Here’s what I see in the small-plate references.

  • 1 Nephi 13 – Plainness associated with the “plain and precious things” which were “plain unto the understanding”.
  • 2 Nephi 9 – Plainness indicates harshness against sin, but this doesn’t lead to offense.
  • 2 Nephi 25 – Plainness makes prophesies clear
  • 2 Nephi 31 – Plainness gives light to understanding
  • 2 Nephi 32 – Great knowledge is given in plainness, even as plain as word can be.
  • 2 Nephi 33 – Plainness of truth is harsh against sin and offends no one except they have the spirit of the devil.
  • Jacob 2 – Jacob’s meaning is a little ambiguous, but the context is that he’s about to speak harshly against sin, and so plainly that it’ll be a little bit uncomfortable with the wives and children sitting there. Verse 9 could be read as plainness leading to offense, though not in the usual sense.
  • Jacob 4 – “Despised the words of plainness” could be interpreted as offense, especially in connection with killing the prophets. But here “plainness” is twice put in opposition to “things which they cannot understand” so that its meaning is primarily to indicate clarity of the prophets’ message.
  • Enos 1 – Plainness associated with harshness, but rather than leading to offense it keeps the people continually in the fear of the Lord.

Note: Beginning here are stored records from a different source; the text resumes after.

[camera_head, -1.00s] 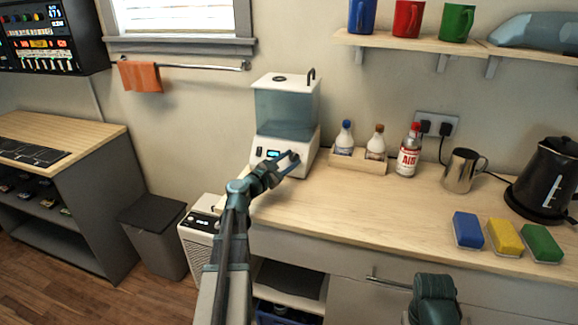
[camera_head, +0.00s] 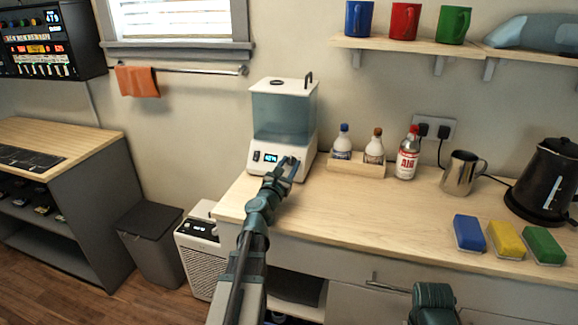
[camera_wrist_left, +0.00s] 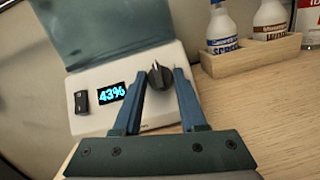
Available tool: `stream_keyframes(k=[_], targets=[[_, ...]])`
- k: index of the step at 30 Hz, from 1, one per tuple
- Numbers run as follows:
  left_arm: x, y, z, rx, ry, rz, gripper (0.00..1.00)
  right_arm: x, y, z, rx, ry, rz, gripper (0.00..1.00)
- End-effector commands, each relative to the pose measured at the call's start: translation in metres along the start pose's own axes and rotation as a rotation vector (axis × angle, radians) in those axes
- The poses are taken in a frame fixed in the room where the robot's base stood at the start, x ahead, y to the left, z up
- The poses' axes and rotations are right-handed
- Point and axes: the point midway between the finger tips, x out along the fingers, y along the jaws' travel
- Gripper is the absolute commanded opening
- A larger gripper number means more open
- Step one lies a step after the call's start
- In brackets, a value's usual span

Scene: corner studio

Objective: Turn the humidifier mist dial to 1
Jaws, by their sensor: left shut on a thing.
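The humidifier (camera_head: 284,112) stands on the wooden counter, with a white base and a bluish see-through tank. In the left wrist view its front panel has a black switch (camera_wrist_left: 81,101), a lit display (camera_wrist_left: 111,94) reading 43%, and a dark mist dial (camera_wrist_left: 159,76). My left gripper (camera_head: 290,164) is at the right of the panel. In the wrist view its blue fingers (camera_wrist_left: 160,80) are on either side of the dial, shut on it. The dial's number marks cannot be read. My right gripper is out of view; part of my right arm shows at the bottom.
A metal pitcher (camera_head: 461,173), a black kettle (camera_head: 546,180) and blue, yellow and green sponges (camera_head: 506,240) are farther right. The counter's front middle is clear.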

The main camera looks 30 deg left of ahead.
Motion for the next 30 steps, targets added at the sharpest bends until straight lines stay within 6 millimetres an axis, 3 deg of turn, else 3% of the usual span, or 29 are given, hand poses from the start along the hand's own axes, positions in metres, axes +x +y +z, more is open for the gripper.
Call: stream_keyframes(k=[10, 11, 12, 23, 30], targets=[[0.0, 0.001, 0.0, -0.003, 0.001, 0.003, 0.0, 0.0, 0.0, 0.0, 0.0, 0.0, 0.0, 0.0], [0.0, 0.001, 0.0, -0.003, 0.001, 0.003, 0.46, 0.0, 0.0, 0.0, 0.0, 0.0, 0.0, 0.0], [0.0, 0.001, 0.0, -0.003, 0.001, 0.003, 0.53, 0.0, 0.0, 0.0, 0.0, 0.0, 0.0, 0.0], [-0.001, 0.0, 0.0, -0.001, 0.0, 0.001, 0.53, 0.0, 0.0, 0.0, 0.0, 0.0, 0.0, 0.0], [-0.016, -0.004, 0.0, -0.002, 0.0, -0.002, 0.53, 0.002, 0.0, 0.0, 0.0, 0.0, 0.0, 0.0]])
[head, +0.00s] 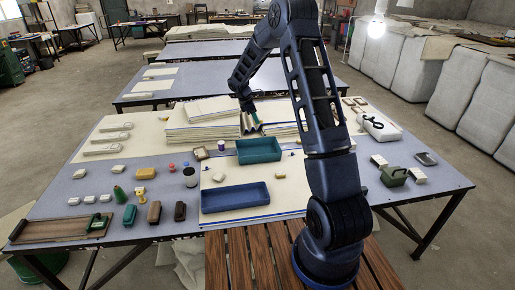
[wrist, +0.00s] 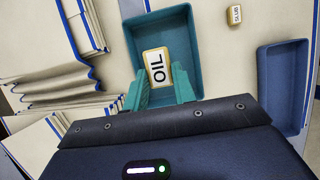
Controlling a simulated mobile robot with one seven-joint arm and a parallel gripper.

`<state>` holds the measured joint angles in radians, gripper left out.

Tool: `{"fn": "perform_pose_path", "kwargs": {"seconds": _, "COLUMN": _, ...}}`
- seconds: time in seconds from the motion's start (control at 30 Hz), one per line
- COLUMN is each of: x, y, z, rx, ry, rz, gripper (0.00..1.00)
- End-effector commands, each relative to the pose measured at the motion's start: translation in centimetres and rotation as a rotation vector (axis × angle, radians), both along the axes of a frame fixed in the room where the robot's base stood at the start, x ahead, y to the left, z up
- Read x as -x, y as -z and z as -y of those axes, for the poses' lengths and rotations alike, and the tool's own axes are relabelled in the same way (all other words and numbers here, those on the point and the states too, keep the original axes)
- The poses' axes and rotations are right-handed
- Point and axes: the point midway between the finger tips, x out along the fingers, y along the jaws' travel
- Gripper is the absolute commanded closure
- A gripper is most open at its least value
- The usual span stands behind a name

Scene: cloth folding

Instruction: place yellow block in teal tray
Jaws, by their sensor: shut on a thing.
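My gripper (wrist: 159,72) has teal fingers, shut on the yellow block (wrist: 157,62), which has a white top marked "OIL". The fingers flank the block on both sides in the wrist view. Behind the block, the inside of the teal tray (wrist: 184,20) fills the middle of that view. In the head view the teal tray (head: 258,151) sits on the pale mat, and my gripper (head: 255,121) shows past its far edge, in front of the cloth stacks. The held block cannot be made out in the head view. The tray looks empty there.
A blue tray (head: 235,198) lies nearer on the mat, with a small pale "SLUB" block (wrist: 234,15) between the trays. Stacks of folded cloth (head: 203,120) stand behind. Another yellowish block (head: 145,173), bottles and dark blocks sit at the left. A green container (head: 394,176) is at the right.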

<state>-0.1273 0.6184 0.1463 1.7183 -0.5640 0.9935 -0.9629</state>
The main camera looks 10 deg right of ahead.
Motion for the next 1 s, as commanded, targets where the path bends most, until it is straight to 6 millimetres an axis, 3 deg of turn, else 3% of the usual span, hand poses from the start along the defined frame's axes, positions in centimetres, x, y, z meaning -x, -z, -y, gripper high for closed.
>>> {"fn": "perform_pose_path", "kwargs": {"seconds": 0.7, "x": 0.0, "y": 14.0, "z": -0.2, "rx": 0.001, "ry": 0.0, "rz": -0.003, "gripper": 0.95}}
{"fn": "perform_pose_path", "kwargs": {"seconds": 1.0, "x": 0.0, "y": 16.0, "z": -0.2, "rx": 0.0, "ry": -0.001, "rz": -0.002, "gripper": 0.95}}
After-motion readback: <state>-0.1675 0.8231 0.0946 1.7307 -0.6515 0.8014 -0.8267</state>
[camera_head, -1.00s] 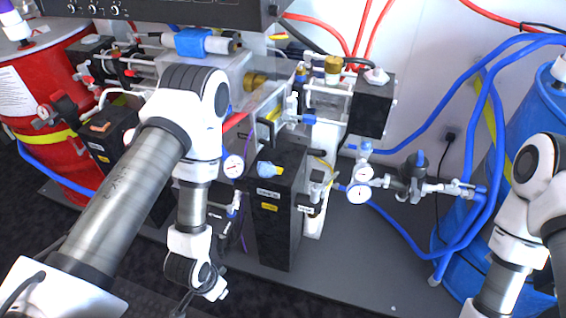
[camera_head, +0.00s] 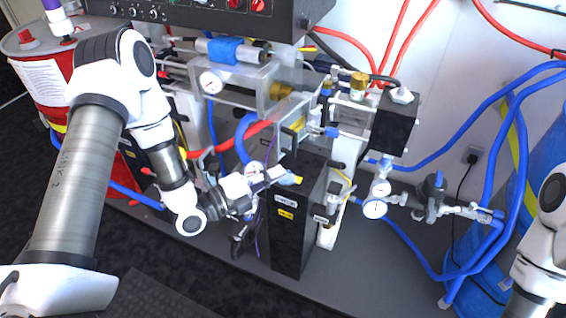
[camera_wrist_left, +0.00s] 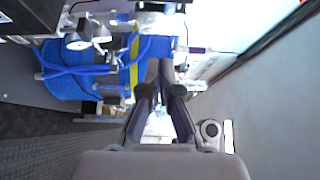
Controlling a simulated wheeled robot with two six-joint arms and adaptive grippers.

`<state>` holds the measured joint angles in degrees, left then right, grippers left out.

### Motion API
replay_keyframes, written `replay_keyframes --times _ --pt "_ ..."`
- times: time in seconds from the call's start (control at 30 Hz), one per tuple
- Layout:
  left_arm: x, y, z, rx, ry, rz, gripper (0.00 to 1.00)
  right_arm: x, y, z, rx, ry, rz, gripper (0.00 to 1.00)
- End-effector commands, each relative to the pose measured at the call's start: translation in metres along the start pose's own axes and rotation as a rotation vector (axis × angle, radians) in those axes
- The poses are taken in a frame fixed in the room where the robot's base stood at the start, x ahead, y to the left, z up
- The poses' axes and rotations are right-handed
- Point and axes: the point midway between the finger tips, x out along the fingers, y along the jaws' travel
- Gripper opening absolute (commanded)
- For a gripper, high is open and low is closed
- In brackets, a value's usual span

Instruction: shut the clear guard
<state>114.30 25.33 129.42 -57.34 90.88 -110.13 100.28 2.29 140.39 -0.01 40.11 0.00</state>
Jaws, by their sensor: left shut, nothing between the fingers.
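The clear guard (camera_head: 264,80) is a see-through box-like cover on the middle of the machine in the head view, with a brass fitting (camera_head: 282,90) showing by it. I cannot tell from this angle how far it stands open. My left gripper (camera_head: 280,174) is shut and empty. It is below and in front of the guard, apart from it, close to the top of a black box with a yellow-tipped knob (camera_head: 297,180). Its fingers also show in the left wrist view (camera_wrist_left: 160,72), pointing away from the camera. My right gripper is outside the views; only my right arm shows at the right edge.
A black control panel (camera_head: 200,18) overhangs the machine. Gauges and valves (camera_head: 375,208) stand right of the tall black box (camera_head: 288,245). A red drum (camera_head: 42,75) is at left, a blue drum (camera_head: 545,140) at right. Red and blue hoses cross the back. Grey base right of the box is mostly clear.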

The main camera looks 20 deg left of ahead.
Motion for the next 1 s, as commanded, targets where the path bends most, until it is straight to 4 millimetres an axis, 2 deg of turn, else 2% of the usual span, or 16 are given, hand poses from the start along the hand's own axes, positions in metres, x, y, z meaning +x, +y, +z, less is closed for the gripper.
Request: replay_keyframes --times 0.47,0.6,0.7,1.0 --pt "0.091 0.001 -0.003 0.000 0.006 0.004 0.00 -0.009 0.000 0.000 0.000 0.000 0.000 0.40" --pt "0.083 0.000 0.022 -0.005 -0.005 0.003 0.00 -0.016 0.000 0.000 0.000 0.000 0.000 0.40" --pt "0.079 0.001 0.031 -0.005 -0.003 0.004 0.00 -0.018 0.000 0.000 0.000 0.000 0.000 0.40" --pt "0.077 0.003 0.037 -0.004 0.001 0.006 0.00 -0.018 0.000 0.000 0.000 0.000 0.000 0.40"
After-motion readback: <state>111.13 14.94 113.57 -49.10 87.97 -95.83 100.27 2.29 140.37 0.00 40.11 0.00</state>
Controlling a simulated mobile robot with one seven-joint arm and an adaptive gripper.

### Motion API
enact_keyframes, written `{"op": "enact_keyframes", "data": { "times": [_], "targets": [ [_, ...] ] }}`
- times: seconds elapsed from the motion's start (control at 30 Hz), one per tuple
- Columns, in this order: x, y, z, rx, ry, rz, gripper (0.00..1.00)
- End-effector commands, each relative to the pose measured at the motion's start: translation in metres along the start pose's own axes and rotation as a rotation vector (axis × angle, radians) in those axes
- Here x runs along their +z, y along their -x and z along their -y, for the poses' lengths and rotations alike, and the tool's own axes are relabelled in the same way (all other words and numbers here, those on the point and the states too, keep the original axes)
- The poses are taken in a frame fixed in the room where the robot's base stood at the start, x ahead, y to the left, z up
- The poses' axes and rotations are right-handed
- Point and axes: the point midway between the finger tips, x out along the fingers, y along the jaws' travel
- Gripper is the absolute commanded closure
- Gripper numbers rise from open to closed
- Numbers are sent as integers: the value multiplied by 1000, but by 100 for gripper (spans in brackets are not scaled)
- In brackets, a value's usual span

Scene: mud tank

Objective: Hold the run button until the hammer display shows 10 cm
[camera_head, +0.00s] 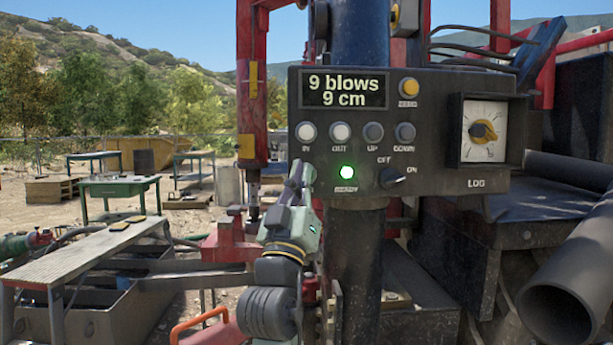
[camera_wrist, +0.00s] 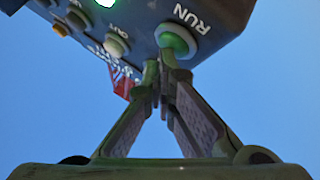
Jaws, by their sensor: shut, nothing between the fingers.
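The hammer display (camera_head: 343,88) on the dark control panel (camera_head: 450,88) reads "9 blows" and "9 cm". The green run button (camera_wrist: 178,40), labelled RUN, shows in the wrist view. In the head view it is hidden behind my gripper (camera_head: 298,172), at the panel's lower left. My gripper is shut and empty. In the wrist view its fingertips (camera_wrist: 160,68) are right at the lower edge of the run button and overlap it; I cannot tell whether they press it.
The ready lamp (camera_head: 347,172) glows green beside my gripper. The in button (camera_head: 306,132) and out button (camera_head: 340,132) sit just above. An off/on switch (camera_head: 392,177) and a round gauge (camera_head: 483,131) are to the right. A red post (camera_head: 252,90) stands close at the left.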

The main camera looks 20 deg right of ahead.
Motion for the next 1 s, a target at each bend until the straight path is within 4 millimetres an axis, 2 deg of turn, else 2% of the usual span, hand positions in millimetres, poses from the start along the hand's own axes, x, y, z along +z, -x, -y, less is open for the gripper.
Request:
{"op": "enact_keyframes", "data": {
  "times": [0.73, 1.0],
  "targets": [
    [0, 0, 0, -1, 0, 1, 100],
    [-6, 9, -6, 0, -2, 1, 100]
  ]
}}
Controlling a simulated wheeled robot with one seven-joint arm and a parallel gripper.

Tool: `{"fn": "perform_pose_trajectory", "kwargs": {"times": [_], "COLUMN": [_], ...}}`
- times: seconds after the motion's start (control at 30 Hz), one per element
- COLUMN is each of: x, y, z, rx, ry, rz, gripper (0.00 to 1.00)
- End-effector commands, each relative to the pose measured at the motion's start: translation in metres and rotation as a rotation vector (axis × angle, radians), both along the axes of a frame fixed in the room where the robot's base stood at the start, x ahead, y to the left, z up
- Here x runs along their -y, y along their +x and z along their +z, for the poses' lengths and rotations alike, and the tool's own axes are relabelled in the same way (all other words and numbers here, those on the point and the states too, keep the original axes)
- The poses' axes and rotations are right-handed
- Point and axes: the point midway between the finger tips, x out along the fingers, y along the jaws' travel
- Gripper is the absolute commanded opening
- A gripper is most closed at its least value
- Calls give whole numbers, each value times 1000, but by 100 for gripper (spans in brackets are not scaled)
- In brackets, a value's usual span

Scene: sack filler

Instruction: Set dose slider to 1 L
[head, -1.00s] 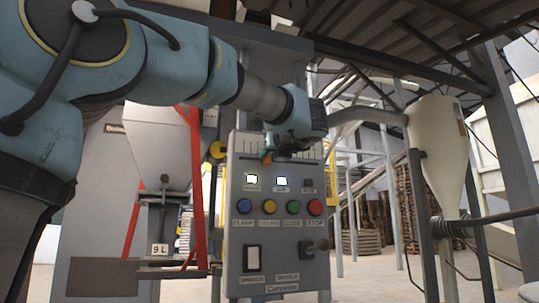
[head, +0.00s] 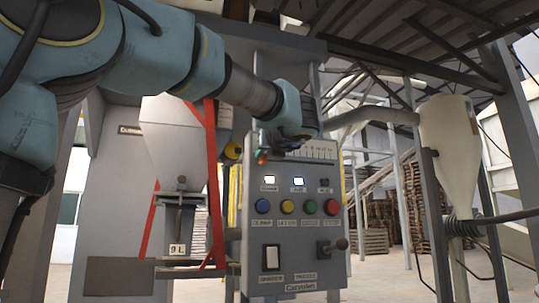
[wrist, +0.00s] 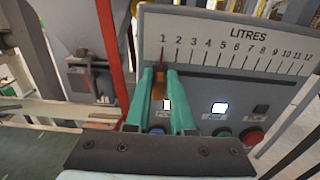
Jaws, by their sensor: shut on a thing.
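The dose slider has an orange knob (wrist: 158,84) with a red pointer that stands at or very near the 1 mark of the LITRES scale (wrist: 225,45). The scale runs from 1 at the left to 12 at the right. My gripper (wrist: 158,75) has green fingers on both sides of the knob and is shut on it. In the head view my gripper (head: 268,152) is at the left end of the scale on the grey control panel (head: 295,245). The knob's lower part is partly hidden between the fingers.
Below the scale are lit white indicators (head: 298,181) and a row of coloured buttons (head: 287,207). A rocker switch (head: 271,257) and a lever (head: 341,244) sit lower. A hopper (head: 180,150) and red struts (head: 211,180) stand left of the panel.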

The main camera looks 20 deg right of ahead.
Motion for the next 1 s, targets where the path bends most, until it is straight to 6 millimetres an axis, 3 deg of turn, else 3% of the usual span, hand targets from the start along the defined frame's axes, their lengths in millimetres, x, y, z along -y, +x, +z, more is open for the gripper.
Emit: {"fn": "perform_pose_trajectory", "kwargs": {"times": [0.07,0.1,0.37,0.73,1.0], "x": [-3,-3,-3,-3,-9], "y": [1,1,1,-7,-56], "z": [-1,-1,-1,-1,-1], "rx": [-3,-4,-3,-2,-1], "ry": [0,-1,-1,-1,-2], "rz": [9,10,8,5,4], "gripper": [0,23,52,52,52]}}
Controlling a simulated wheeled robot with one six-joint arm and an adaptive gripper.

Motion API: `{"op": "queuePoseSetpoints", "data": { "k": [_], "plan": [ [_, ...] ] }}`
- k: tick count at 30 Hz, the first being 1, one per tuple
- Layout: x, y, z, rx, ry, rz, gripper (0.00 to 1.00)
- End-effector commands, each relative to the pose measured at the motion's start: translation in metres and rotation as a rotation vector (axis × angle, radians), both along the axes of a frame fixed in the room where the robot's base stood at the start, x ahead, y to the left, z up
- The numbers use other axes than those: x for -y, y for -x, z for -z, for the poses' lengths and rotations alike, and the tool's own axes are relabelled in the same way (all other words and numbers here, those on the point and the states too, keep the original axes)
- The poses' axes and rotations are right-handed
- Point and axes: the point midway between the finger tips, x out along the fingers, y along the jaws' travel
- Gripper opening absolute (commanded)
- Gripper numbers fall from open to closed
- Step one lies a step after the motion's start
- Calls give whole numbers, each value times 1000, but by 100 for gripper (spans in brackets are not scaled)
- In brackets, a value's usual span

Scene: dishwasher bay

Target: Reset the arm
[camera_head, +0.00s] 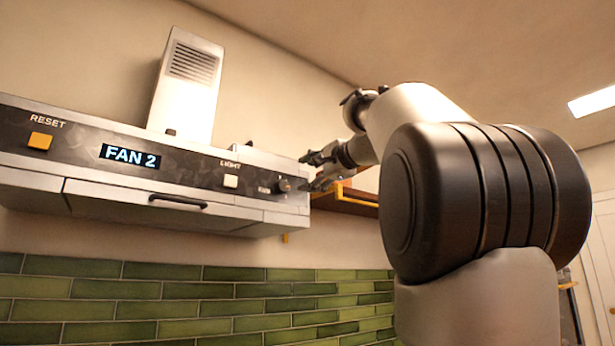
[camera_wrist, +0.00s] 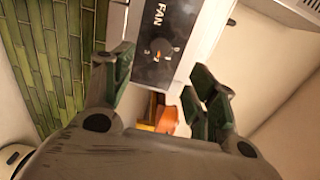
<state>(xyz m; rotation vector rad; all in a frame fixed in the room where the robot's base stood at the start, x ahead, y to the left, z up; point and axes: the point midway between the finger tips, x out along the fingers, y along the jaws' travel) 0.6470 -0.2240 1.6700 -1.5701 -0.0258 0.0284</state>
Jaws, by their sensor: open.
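My arm rises at the right of the head view and reaches back toward the right end of a range hood. My gripper (camera_head: 318,170) is near the hood's fan knob (camera_head: 283,185). In the wrist view my gripper (camera_wrist: 160,82) is open, with its fingers apart and nothing between them. The fan knob (camera_wrist: 158,50) shows ahead of the fingertips, beside the word FAN. The gripper looks apart from the knob, though the exact gap is hard to tell.
The hood panel (camera_head: 200,172) carries an orange RESET button (camera_head: 40,141), a display (camera_head: 130,156) reading FAN 2 and a LIGHT button (camera_head: 231,181). A wooden shelf (camera_head: 345,200) with a yellow rail is close behind the gripper. Green tiles (camera_head: 180,300) cover the wall below.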

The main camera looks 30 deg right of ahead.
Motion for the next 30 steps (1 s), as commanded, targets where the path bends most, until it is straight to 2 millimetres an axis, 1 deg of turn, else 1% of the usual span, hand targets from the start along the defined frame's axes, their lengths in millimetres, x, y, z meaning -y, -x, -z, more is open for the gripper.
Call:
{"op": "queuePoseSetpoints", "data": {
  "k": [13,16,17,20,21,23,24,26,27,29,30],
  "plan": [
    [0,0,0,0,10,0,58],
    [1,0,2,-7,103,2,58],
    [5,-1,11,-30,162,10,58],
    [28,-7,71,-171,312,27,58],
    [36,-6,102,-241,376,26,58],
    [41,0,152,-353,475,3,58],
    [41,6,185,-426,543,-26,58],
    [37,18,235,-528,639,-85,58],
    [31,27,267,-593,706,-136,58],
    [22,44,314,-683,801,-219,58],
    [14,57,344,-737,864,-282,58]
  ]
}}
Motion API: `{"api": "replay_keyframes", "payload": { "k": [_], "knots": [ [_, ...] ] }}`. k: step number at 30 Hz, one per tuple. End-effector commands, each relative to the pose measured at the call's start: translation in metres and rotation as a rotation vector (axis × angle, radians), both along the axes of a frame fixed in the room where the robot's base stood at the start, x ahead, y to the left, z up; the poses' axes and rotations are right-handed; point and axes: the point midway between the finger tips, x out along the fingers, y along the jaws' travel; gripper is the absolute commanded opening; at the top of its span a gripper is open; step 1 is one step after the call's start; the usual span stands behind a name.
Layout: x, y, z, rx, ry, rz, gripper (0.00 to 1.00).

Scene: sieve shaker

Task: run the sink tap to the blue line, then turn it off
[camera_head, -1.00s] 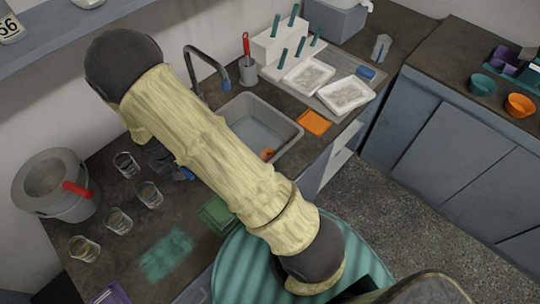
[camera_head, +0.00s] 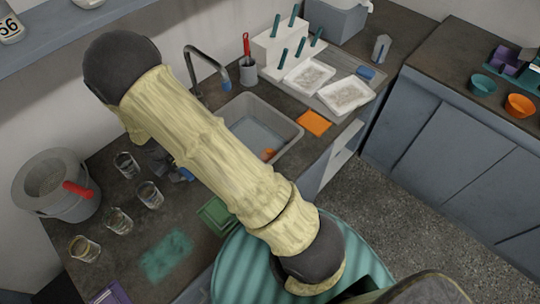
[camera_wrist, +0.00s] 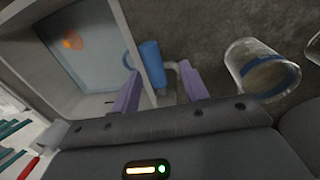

The word is used nine places in the small plates. Five times it’s associated with harshness against sin, but only once is it explicitly understood to lead to offense. Arguably in every case it’s associated with making revelation clear. --Mike Berkey 21:50, 13 July 2011 (CEST)

1 Ne 1:19 - The manner of Lehi's preaching, it leads to a murder plot against him.
1 Ne 13-14 - The plain and precious are taken from the book, the implication being that it was precisely the plain things that were offensive to them.
1 Ne 16:9 - The manner of writing on the Liahona, and it scares Lehi to death.
1 Ne 19:3 - What Nephi is to write on the small plates (plain and precious); nothing shocking here.
2 Ne 1:26 - Laman and Lemuel have interpreted Nephi's plainness as sharpness; Lehi doesn't exactly deny it.
2 Ne 9:47 - Jacob effectively apologizes for being plain, the obvious implication being that it is harsh or offensive.
2 Ne 25 - Nephi opposes his own plainness to Isaiah's lack thereof; nothing shocking here.
2 Ne 26:33 - God does plain things; nothing shocking here.
2 Ne 31:2-3 - Nephi likes plainness; nothing shocking here.
2 Ne 32:7 - Nephi complains about people not even getting plain things; a curious verse, but too curious to exposit in a line.
2 Ne 33:5-6 - Plainness is harsh against sin and leads to offense if one is at all under the sway of the devil.
Jacob 2:11 - Jacob is again apologizing about his plainness, the implication being again that it causes offense.
Jacob 4:13-14 - Prophecy is plain, and that is what people despise, for obvious reasons.
Jacob 7:17-18 - Sherem speaks plainly; nothing shocking here.
Enos 1:23 - Plainness is harsh enough to keep a people about to run into destruction from being destroyed.
Now, let me be clear. I'm not suggesting that plainness equals offense (take a look at the current wording of the lexical note). I'm making clear that this text is not unique in its linking of plainness with offense. The pattern is clear in the BoM (especially in the small plates): plainness is harsh (yes, it is about revelation, but that's beside the point here), and that harshness, if one gives Satan an inch, leads directly to offense. This little formula is at work in almost all the references above. And I've now worked it into the lexical note itself. --Joe Spencer 15:18, 14 July 2011 (CEST)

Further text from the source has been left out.